A Moscou il a retrouvé un vieil ami de sa famille, qui appartenait à une autre génération, et qui était profondément chrétien, ce vieil ami lui a fait don du Nouveau Testament, qui était pour Koriakoff quelque chose de parfaitement inconnu. Il se mit à lire le Nouveau Testament; il est immédiatement bouleversé, convaincu, et il fait une rencontre décisive avec le Christ. Ne pouvant prendre contact avec l’Eglise dans les circons­tances où il se trouve, cette conversion demeure intérieure, elle n’en est pas moins efficace. Retourné au front comme il en a l’obligation, il prend la résolution de conformer sa vie à cette rencontre avec le Christ, et en particulier, il prend la résolution, étant donné le pouvoir que lui donne son grade, il prend la résolution de protéger selon la mesure de ses moyens, de protéger les civils à mesure que l’armée avance, et très spécialement, de protéger l’honneur des femmes.

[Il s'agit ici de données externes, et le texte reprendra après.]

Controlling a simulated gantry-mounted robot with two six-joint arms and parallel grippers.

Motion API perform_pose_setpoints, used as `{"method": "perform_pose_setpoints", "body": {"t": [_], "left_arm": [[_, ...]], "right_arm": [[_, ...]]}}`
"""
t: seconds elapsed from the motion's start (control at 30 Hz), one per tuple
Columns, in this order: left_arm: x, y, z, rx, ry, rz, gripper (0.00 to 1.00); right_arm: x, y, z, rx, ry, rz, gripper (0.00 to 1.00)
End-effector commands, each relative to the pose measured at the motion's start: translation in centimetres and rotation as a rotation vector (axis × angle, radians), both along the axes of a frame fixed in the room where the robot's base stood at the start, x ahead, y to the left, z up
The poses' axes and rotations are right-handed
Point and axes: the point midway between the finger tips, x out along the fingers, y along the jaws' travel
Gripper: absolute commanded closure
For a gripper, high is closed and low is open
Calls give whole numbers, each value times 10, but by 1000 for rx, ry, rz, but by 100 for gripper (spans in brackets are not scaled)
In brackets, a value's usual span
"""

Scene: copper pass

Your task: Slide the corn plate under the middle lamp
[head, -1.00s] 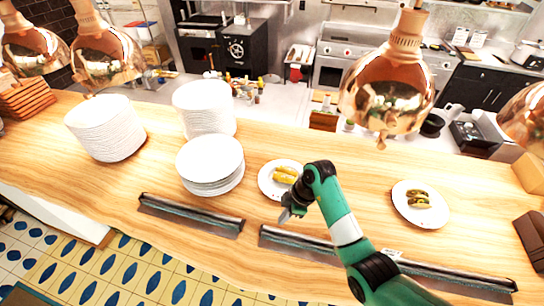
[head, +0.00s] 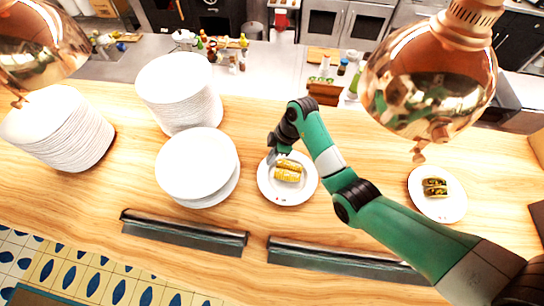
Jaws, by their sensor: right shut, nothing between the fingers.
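The corn plate (head: 290,199) is a white plate holding pieces of yellow corn (head: 288,171), flat on the wooden counter near the middle of the head view. My right gripper (head: 271,158) is shut and empty at the plate's upper left rim; I cannot tell whether it touches. A second copper lamp (head: 38,48) is at the upper left. I cannot tell for sure which lamp is the middle one. My left gripper is not in view.
Stacks of white plates (head: 197,163) (head: 178,88) (head: 60,130) stand left of the corn plate. A plate with filled tacos (head: 440,208) is on the right. Dark metal rails (head: 183,233) (head: 340,262) lie along the near edge.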

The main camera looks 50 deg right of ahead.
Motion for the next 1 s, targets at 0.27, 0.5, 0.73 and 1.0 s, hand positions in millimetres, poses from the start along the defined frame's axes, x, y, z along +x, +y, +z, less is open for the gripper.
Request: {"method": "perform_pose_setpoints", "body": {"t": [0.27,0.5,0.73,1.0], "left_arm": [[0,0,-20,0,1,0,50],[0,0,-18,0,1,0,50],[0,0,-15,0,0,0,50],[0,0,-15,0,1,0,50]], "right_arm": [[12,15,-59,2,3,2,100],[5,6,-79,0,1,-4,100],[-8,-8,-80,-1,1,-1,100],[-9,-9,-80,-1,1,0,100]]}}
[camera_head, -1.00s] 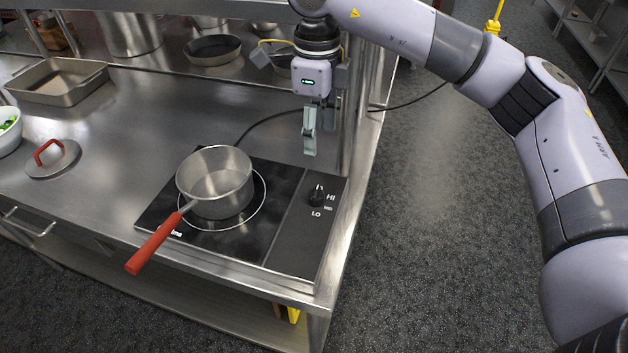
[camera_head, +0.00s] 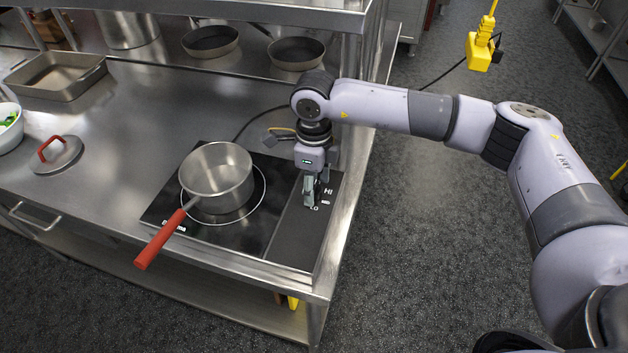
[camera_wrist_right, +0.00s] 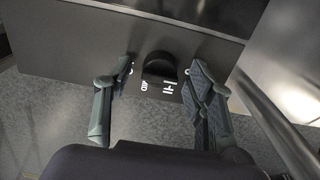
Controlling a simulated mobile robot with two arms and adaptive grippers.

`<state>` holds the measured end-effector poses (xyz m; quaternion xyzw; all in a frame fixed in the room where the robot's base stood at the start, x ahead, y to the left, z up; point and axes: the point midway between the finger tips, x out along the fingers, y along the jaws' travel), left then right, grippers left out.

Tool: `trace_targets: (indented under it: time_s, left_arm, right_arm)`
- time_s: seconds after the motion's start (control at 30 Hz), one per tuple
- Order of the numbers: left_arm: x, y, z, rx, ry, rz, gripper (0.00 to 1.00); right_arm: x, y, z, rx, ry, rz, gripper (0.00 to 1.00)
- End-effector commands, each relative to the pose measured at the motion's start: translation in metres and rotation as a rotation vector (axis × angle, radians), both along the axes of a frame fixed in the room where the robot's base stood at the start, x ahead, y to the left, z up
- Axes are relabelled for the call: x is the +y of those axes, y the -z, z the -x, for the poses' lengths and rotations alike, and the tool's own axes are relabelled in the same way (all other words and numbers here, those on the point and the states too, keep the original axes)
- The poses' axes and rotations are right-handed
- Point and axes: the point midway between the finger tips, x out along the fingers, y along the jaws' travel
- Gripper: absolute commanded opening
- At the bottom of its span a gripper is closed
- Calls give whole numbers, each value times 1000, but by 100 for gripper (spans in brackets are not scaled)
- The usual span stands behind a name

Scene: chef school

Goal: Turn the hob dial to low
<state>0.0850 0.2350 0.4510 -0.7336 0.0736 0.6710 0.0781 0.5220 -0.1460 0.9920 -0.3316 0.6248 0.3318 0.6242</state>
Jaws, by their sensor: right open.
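The hob (camera_head: 255,225) is a black plate on the steel counter, with HI, MID and LO markings on its right panel. In the right wrist view the black dial (camera_wrist_right: 160,66) sits between the two open fingers of my right gripper (camera_wrist_right: 160,75), apparently with a gap on each side. In the head view my right gripper (camera_head: 310,198) points down over the dial panel and hides the dial. A steel saucepan (camera_head: 217,172) with a red handle stands on the hob's ring. My left gripper is not in view.
A lid with a red handle (camera_head: 57,154), a baking tin (camera_head: 55,76) and a white bowl (camera_head: 9,128) stand at the left. Frying pans (camera_head: 295,52) sit under the overhead shelf (camera_head: 300,14). A shelf post rises behind my right arm.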

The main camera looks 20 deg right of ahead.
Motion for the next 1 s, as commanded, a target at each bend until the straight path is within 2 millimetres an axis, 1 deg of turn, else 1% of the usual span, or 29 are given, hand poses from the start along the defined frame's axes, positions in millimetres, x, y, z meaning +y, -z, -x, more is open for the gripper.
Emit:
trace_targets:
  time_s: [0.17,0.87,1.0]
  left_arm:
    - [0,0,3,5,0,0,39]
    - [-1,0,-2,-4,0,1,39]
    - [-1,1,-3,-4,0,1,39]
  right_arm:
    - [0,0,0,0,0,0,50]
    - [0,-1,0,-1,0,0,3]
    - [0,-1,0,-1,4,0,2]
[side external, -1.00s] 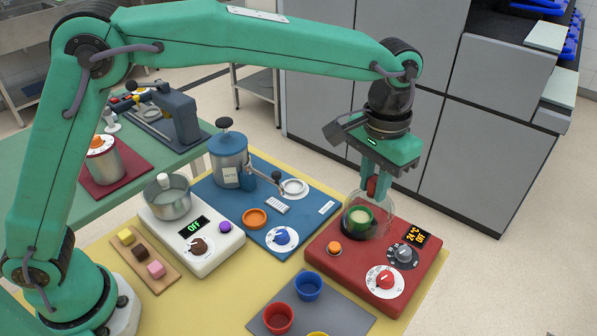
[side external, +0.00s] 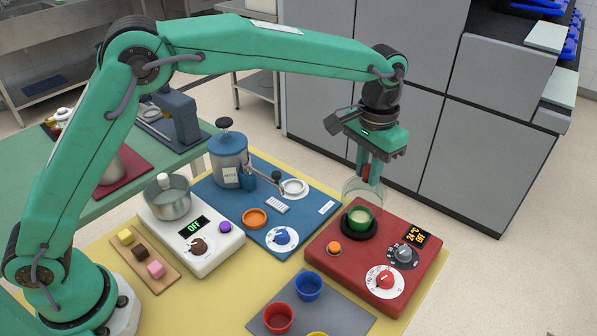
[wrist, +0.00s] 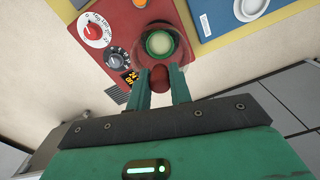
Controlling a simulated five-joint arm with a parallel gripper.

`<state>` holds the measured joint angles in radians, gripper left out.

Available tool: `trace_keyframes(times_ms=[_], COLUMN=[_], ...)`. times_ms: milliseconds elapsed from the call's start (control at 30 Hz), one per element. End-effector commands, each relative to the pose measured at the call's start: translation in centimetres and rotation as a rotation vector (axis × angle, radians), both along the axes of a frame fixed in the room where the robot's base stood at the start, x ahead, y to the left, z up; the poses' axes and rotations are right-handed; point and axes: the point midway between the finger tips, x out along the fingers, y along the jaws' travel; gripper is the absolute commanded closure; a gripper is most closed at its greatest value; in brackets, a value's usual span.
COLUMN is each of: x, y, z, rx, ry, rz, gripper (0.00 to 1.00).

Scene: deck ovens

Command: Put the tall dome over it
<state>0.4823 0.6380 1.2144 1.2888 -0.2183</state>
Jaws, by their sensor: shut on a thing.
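My gripper (side external: 370,176) is shut on the red knob of a clear dome (side external: 353,187). The knob also shows between my fingers in the wrist view (wrist: 159,78). A green cup with pale contents (side external: 358,220) stands upright on a round black plate (side external: 372,232) on the red unit (side external: 330,262). In the side view the dome hangs just above or behind the cup and the cup's front is uncovered. In the wrist view the clear rim overlaps the cup (wrist: 159,44). The exact gap between rim and cup is hard to tell.
The red unit carries dials, an orange button (side external: 334,248) and a display (side external: 416,238). A grey mat (side external: 345,312) with coloured cups is in front.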

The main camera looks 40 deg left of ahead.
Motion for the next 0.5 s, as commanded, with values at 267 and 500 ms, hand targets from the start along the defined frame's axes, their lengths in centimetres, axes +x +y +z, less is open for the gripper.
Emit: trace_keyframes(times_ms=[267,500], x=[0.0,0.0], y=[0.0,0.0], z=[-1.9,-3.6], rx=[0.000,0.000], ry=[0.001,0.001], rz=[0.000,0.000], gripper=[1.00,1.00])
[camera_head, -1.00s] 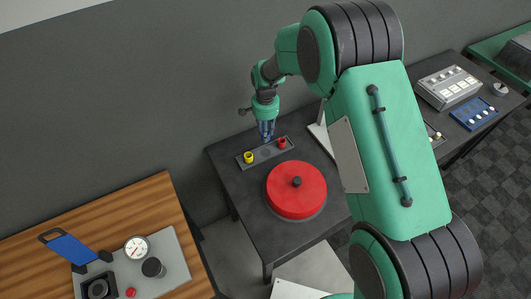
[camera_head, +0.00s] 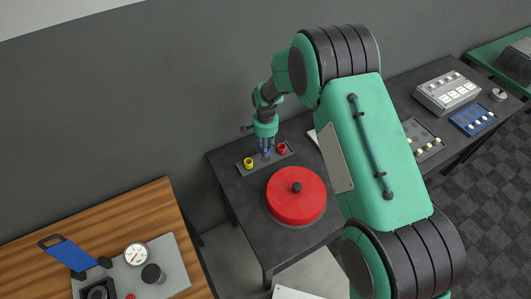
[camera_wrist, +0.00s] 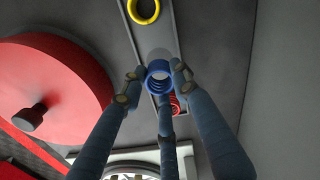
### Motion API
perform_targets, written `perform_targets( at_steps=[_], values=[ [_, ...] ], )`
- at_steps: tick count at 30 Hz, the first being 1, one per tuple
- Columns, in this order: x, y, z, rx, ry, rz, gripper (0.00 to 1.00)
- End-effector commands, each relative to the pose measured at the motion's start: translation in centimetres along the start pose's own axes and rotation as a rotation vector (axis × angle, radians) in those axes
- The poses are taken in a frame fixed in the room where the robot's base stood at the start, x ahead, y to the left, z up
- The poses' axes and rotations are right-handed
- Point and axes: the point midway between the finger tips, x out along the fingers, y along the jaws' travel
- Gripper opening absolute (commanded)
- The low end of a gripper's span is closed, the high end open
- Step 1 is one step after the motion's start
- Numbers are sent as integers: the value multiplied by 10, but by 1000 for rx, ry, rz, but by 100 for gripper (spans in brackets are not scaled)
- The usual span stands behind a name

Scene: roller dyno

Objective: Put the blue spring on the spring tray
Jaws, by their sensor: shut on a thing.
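My gripper (camera_wrist: 155,82) is shut on the blue spring (camera_wrist: 158,76), a short ring-like coil held between the fingertips. In the head view my gripper (camera_head: 267,154) is over the middle of the spring tray (camera_head: 258,163), and the blue spring is hard to make out among the bluish fingers. The tray is a narrow grey strip, which also shows in the wrist view (camera_wrist: 172,22). The held spring appears over the tray's middle spot, between the yellow and red springs. I cannot tell whether it touches the tray.
A yellow spring (camera_head: 249,162) and a red spring (camera_head: 282,148) sit on the tray either side of my gripper. A large red round lid (camera_head: 297,196) with a black knob stands close in front. The dark table (camera_head: 240,200) has bare room at left.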

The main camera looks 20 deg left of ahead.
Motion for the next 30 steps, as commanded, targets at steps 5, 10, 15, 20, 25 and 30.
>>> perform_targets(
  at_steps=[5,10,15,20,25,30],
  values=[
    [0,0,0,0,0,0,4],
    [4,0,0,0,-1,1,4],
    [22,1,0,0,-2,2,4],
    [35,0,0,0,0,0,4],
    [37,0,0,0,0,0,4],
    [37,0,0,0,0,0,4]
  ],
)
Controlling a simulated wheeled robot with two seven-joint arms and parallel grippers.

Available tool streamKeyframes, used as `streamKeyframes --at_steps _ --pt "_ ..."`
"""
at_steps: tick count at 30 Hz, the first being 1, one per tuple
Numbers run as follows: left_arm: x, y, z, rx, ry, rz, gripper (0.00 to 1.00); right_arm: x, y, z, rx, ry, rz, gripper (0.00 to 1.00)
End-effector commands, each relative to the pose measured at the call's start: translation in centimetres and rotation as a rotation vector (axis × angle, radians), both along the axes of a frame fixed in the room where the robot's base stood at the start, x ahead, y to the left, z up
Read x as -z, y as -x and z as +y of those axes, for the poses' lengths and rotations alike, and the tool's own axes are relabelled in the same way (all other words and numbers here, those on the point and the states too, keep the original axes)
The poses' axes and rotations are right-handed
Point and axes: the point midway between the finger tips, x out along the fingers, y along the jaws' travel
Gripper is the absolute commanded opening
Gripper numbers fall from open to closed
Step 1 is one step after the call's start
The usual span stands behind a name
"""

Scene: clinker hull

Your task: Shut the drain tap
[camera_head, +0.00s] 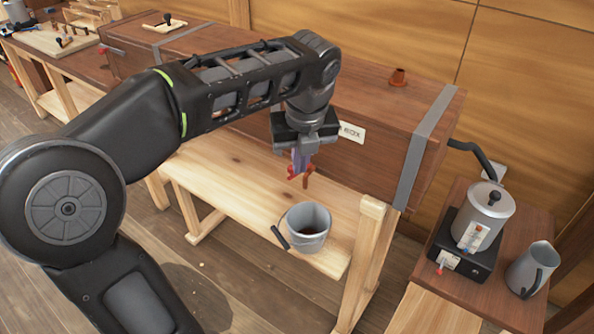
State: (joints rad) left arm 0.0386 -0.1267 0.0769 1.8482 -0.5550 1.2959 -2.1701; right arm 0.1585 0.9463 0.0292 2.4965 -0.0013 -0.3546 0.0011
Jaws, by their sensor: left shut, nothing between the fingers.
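The drain tap (308,174) shows as small red and reddish-brown parts at the front of the long wooden box (373,125), above the bucket. My left gripper (300,168) points down right at the tap, its fingers shut with nothing between them. The fingers overlap the tap in this view, so I cannot tell whether they touch it. My gripper and wrist hide much of the tap, and its handle position is unclear. A grey bucket (308,243) with a dark handle stands below on the wooden bench and holds something brown. My right gripper is not in view.
The box has metal bands and a white label (351,132), with a brown plug-like piece (398,77) on top. A kettle-like boiler (485,215) and a metal jug (531,269) stand on a side table at right. The bench (235,190) left of the bucket is clear.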

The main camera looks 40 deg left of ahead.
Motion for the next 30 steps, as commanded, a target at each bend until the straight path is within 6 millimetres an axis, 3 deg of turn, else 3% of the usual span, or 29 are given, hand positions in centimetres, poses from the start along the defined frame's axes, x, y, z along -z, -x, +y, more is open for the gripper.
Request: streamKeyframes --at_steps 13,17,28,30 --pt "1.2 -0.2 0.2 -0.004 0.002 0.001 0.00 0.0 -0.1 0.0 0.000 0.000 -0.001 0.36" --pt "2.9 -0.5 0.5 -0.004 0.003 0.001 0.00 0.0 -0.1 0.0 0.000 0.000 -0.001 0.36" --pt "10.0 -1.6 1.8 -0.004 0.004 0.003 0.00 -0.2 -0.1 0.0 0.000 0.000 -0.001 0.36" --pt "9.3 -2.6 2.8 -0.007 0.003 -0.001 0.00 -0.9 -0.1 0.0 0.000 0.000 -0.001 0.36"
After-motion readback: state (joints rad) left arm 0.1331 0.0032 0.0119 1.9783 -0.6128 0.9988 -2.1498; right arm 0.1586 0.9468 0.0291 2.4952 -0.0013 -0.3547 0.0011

L’armée à laquelle il appartient fait des bonds de géant, passe de Russie en Pologne, de Pologne en Allemagne, où elle arrive dans les derniers jours de la guerre. Les Allemands se battent furieusement, bien qu’ils sachent la partie perdue, et dans le secteur où opère la compagnie de Koriakoff, tantôt ce sont les Allemands qui ont l’avantage, tantôt les Russes. Un matin où les Russes ont l’avantage, Koriakoff a l’occasion de sauver deux jeunes allemandes des outrages auxquels elles allaient être en butte. Dans la même journée, les Allemands reprennent la position, et Koriakoff est fait prisonnier. Il est amené dans le camp allemand, reçu par un capitaine allemand flanqué d’un colonel allemand, et le capitaine qui l’accueille lui donne une gifle monumentale qui fait tomber ses lunettes, en lui disant : « Vous êtes une de ces brutes soviétiques qui outragez les femmes allemandes ! » Le colonel allemand ne bouge pas devant l’outrage, quand arrive une fermière allemande qui désigne Koriakoff comme l’officier russe qui, le matin même, a sauvé ses deux filles. Le démenti est quasi immédiat : non seulement Koriakoff n’a pas outragé les femmes alleman­des, mais il a, le matin même, sauvé deux jeunes filles qui allaient être violées. Le colonel allemand, qui n’avait pas bougé, entendant la déposition de la fermière, se baisse, ramasse les lunettes de Koriakoff, et les lui tend, respectueusement.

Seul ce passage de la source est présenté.